Costs to Domestic Industry and Sovereignty
While the US system has significant efforts to ease the adoption of innovative technologies and eliminate red tape, the inherent bias towards domestic development suggests that this new provision prioritizes foreign interests over the existing national framework. The article advises Israeli companies to seek US legal advice on corporate and regulatory compliance early on, acknowledging the complex environment.
There is also an inevitable cultural gap, with American defense procurement valuing process, documentation, and long-term relationship-building. The piece states a clear benefit to establishing US operations and local manufacturing capabilities, yet the new directive pushes for an overseas presence for the DIU itself. Israel's robust innovation ecosystem in advanced manufacturing, missile defense, cybersecurity, artificial intelligence, and autonomous systems positions it as a strategically significant partner, according to the opinion piece.
Israeli defense tech companies eyeing the US market must navigate two pillars of US export control law: the International Traffic in Arms Regulations (ITAR), administered by the State Department's Directorate of Defense Trade Controls, and the Export Administration Regulations (EAR), administered by the Commerce Department's Bureau of Industry and Security. Violations of either regime can result in severe civil or criminal penalties, including substantial fines and imprisonment, underscoring the risks associated with internationalizing sensitive defense technologies.
Any company manufacturing defense articles in the United States must register with DDTC, even without exporting. Products purchased or developed in the US under ITAR are subject to strict controls on reexport and retransfer, meaning sending technology or data back to Israel requires prior authorization. This regulatory burden highlights the complexities and potential vulnerabilities introduced by deepening foreign defense partnerships.
Israeli companies face a dual regulatory burden, as Israel's own Defense Export Controls Agency exercises extraterritorial reach. As operations in the US deepen, affiliated US entities may become subject to concurrent regulatory regimes from both countries. The Israel Innovation Authority also imposes restrictions, requiring approval and sometimes fees for transferring technology and knowledge developed with its grants outside Israel.
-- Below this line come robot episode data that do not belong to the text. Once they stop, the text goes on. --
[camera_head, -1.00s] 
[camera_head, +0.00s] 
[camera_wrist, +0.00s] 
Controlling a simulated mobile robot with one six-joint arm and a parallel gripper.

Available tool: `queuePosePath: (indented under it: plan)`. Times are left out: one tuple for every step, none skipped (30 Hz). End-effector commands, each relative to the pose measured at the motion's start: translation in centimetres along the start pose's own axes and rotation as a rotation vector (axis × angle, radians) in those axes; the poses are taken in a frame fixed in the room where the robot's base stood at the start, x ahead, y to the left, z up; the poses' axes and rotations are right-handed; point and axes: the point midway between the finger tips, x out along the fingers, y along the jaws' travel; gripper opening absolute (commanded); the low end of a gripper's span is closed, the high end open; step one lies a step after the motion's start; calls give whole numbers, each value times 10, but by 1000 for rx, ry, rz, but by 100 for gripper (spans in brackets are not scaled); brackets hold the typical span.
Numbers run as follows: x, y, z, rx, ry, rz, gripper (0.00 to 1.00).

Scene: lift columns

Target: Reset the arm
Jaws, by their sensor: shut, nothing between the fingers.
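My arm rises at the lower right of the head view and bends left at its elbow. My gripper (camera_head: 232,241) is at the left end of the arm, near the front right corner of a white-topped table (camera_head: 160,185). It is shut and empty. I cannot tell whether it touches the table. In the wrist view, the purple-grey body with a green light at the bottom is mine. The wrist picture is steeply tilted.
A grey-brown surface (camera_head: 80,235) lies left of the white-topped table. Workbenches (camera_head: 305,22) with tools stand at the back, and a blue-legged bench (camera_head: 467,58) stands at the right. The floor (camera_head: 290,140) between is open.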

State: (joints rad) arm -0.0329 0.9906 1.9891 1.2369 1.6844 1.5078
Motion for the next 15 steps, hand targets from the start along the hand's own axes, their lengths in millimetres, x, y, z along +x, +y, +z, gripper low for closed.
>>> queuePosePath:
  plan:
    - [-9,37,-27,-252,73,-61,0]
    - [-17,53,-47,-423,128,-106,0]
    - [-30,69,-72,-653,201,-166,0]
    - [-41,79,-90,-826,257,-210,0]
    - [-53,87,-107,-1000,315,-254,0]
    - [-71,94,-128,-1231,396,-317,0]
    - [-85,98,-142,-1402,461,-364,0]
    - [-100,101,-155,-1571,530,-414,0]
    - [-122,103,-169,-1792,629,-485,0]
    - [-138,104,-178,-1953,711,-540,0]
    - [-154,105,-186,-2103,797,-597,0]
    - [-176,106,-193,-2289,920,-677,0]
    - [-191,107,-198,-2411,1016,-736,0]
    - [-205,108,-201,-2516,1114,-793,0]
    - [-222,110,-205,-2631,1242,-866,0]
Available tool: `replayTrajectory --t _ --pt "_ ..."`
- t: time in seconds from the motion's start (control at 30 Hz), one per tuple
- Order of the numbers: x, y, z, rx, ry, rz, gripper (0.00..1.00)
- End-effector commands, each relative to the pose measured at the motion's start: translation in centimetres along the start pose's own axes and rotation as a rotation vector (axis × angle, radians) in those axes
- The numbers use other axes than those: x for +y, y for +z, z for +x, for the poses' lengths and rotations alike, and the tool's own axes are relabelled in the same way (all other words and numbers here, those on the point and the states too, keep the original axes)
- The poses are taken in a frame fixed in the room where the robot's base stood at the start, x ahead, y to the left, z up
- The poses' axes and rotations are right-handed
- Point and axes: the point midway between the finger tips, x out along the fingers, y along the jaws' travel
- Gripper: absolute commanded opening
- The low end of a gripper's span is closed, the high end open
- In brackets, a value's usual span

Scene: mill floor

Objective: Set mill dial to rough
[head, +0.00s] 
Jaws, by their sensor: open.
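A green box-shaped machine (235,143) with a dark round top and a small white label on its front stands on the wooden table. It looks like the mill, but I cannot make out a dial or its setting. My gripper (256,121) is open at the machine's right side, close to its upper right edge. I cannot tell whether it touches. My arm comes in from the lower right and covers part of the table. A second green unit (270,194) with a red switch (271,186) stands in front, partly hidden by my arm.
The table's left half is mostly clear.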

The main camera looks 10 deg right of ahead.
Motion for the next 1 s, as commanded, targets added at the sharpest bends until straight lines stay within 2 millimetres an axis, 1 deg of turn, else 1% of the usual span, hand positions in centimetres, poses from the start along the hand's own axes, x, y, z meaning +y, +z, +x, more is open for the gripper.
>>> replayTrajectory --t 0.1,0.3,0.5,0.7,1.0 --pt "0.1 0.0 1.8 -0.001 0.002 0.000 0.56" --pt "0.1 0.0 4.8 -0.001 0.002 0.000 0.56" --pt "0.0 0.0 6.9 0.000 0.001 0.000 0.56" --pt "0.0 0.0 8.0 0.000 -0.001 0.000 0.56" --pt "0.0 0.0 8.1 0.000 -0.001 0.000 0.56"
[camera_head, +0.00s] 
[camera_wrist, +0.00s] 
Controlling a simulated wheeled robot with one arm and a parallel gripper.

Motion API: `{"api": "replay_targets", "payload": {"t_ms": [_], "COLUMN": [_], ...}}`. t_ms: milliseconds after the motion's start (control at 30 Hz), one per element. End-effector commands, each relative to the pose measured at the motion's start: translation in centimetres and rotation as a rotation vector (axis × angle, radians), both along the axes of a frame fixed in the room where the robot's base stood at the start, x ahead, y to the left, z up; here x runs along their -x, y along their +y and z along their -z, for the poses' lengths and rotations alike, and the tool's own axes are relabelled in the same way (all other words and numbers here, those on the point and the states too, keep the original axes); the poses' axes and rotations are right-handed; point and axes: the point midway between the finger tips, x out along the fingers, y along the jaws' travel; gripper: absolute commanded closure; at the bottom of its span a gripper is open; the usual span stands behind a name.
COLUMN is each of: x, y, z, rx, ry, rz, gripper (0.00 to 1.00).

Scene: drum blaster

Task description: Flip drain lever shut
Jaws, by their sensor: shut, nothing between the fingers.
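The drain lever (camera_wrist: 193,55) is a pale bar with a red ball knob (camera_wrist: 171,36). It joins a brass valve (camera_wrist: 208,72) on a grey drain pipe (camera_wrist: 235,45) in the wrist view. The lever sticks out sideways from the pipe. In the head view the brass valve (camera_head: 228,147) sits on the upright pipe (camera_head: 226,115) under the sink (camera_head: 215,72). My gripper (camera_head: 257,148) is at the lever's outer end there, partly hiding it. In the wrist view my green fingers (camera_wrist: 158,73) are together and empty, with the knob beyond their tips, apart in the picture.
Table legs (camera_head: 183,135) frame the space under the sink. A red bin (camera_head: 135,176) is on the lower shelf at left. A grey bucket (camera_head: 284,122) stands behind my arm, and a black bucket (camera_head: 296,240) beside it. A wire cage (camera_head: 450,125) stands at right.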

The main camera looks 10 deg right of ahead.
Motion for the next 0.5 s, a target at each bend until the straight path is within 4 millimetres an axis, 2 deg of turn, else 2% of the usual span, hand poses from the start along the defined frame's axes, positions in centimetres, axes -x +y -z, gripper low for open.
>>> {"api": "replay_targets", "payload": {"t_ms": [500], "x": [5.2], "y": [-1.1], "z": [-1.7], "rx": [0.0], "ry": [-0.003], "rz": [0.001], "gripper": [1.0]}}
Furthermore, Israeli companies must navigate the Committee on Foreign Investment in the United States (CFIUS), which reviews transactions involving foreign control or certain rights in a US business affecting national security. Any non-US ownership stake and investment may impact regulatory reviews, with government-backed stakes prompting stricter scrutiny for companies seeking defense contracts. The Foreign Ownership, Control, or Influence (FOCI) framework, which applies when a foreign interest can direct matters affecting a company's management or operations in a way that could lead to unauthorized access to classified information, is expanding to include unclassified defense contracts valued at or above $5 million, effective in November 2026. This expansion further exposes the US defense industrial base to foreign influence.
The Globalist Mechanism
To secure direct defense procurement or work via a US prime contractor, registration in the System for Award Management (SAM) is a prerequisite. Compliance with the Cybersecurity Maturity Model Certification (CMMC) 2.0 program is also critical, with Level 1 and Level 2 self-assessment requirements already in new contract awards. Beginning in November 2026, third-party certification assessments will become mandatory for contracts involving Controlled Unclassified Information, applying to any organization handling Federal Contract Information or Controlled Unclassified Information.
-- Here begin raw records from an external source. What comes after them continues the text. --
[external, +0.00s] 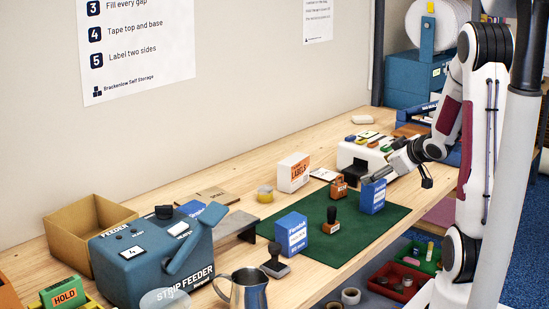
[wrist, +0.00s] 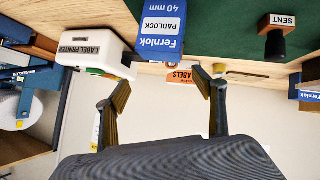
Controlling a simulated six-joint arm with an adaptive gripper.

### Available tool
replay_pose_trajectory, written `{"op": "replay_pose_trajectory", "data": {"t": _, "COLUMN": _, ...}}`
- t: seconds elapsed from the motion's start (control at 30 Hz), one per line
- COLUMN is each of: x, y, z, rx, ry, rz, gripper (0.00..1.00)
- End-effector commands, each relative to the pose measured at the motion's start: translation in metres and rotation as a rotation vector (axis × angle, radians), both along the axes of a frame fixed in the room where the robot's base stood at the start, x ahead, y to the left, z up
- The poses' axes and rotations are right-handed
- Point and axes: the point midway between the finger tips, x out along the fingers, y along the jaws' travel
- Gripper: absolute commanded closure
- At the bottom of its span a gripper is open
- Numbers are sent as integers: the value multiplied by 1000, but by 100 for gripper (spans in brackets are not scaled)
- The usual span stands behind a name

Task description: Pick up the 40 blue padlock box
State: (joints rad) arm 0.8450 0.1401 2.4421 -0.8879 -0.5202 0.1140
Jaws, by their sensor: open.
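A blue and white Fernlok padlock box (external: 373,196) stands upright on the green mat (external: 341,249), close by my gripper (external: 379,176).
A strip feeder (external: 150,255) and metal jug (external: 246,291) stand front left.

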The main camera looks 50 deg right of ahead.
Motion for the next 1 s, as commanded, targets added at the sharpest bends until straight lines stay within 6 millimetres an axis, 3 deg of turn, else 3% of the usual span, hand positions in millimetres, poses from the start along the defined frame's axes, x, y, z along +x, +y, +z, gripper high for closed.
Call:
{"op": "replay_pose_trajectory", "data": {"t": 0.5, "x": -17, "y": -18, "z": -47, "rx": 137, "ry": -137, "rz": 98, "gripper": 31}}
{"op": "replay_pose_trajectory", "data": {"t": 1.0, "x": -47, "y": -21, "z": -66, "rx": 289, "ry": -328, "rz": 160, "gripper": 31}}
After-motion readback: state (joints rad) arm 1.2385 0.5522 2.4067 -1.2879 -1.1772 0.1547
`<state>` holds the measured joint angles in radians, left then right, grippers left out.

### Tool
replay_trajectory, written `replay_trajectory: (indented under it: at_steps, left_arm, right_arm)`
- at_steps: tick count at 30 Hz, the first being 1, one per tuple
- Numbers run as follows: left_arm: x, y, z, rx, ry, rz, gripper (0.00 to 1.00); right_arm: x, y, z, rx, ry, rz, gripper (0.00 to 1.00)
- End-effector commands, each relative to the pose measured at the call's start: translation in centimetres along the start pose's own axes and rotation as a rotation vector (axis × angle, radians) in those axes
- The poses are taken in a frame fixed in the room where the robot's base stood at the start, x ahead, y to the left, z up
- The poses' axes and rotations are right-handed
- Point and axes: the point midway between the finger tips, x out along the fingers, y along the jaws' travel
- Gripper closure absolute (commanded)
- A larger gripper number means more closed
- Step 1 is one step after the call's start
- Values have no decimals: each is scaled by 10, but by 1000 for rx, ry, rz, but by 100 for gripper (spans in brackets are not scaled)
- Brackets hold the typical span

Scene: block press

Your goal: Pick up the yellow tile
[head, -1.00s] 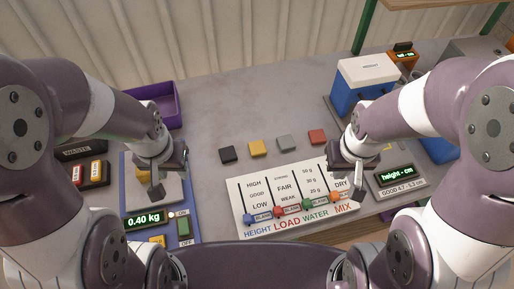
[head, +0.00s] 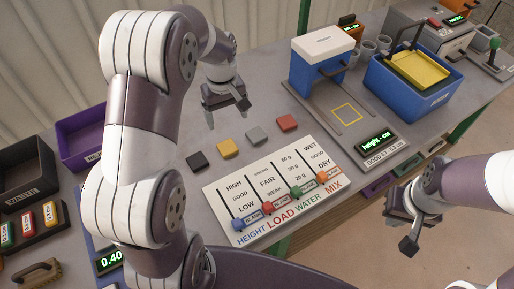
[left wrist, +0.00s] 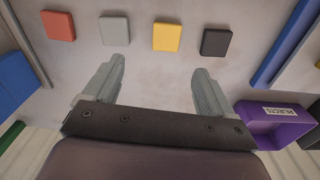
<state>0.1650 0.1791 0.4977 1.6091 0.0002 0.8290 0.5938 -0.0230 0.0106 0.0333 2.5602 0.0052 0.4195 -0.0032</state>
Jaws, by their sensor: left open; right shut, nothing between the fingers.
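The yellow tile (head: 228,148) lies flat on the grey table, in a row between a black tile (head: 197,161) and a grey tile (head: 257,135). A red tile (head: 286,122) ends the row. My left gripper (head: 227,114) is above the table, on the far side of the row, open and empty. In the left wrist view, the yellow tile (left wrist: 166,37) shows ahead of the gap between the open fingers (left wrist: 160,68), apart from them. My right gripper (head: 399,222) is shut and empty at the right, beyond the table's front edge in the picture.
A white slider board (head: 272,188) lies just in front of the tiles. A purple bin (head: 85,140) and a dark waste bin (head: 25,170) stand left. A blue-and-white height press (head: 322,62) and a blue box with a yellow tray (head: 418,70) stand right.

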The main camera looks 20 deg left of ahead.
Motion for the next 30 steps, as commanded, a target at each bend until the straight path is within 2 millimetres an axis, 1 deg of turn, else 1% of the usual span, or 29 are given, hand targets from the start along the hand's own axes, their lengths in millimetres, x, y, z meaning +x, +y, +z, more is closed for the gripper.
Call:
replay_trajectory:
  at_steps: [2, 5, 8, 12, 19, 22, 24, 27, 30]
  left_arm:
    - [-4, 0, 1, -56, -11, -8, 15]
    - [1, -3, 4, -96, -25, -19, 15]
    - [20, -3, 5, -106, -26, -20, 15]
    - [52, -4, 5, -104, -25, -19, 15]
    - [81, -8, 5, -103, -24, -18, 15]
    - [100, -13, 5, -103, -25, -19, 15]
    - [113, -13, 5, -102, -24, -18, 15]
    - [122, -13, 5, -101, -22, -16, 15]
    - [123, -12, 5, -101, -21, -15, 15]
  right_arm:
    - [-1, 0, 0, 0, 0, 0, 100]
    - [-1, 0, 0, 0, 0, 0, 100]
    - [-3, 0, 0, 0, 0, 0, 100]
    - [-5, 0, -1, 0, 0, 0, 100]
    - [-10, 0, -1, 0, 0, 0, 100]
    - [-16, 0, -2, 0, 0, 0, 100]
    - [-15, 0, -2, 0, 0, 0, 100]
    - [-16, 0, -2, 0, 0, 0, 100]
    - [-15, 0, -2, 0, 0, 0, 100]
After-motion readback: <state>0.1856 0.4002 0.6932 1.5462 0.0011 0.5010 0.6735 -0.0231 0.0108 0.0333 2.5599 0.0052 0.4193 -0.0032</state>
US federal research and development funding awards, such as the Small Business Innovation Research and Small Business Technology Transfer programs, and the Defense Advanced Research Projects Agency (DARPA) with its approximately $4.9 billion annual budget, represent significant funding pathways. The Defense Innovation Unit itself is another funding mechanism, soliciting proposals through its Commercial Solutions Opening process. These mechanisms, traditionally aimed at fostering domestic innovation, are now being leveraged to facilitate foreign partnerships.
For companies with fully developed, production-ready solutions, partnering with prime contractors is a pathway. Israeli defense tech companies have a successful track record as subcontractors and technology suppliers to major US aerospace and defense primes. The article suggests that the more lucrative and long-term strategy is direct procurement through the existing US defense acquisition system, requiring strategic positioning and sustained relationship building.
Open solicitations on SAM.gov and proactive engagement with Pentagon policymakers, including the offices of the secretary, deputy secretary, and under secretaries for acquisition and sustainment, and research and engineering, are advised. The article explicitly states that working with seasoned government relations advisors provides a significant strategic advantage for Israeli defense tech companies in navigating the Pentagon and US Congress. These professionals, with their established relationships, can help secure substantial funding via annual Defense Appropriations and NDAA bills, often through congressional 'plus-ups'—funding added by Congress above the president's request.
In the 2026 Defense Appropriations bill, Congress added approximately $18.3 billion for acquisition programs above the budget level, split between $14.4 billion for procurement and $3.9 billion for research, development, test and evaluation. This demonstrates Congress's power to redirect defense spending, often influenced by the very government relations advisors promoting foreign interests. The article concludes by noting that the eagerness for innovative technologies and ideas is shared by many senior US military officials, with a willingness to embrace change not seen in decades, positioning Israeli defense tech companies to support the United States' closest ally in this quest.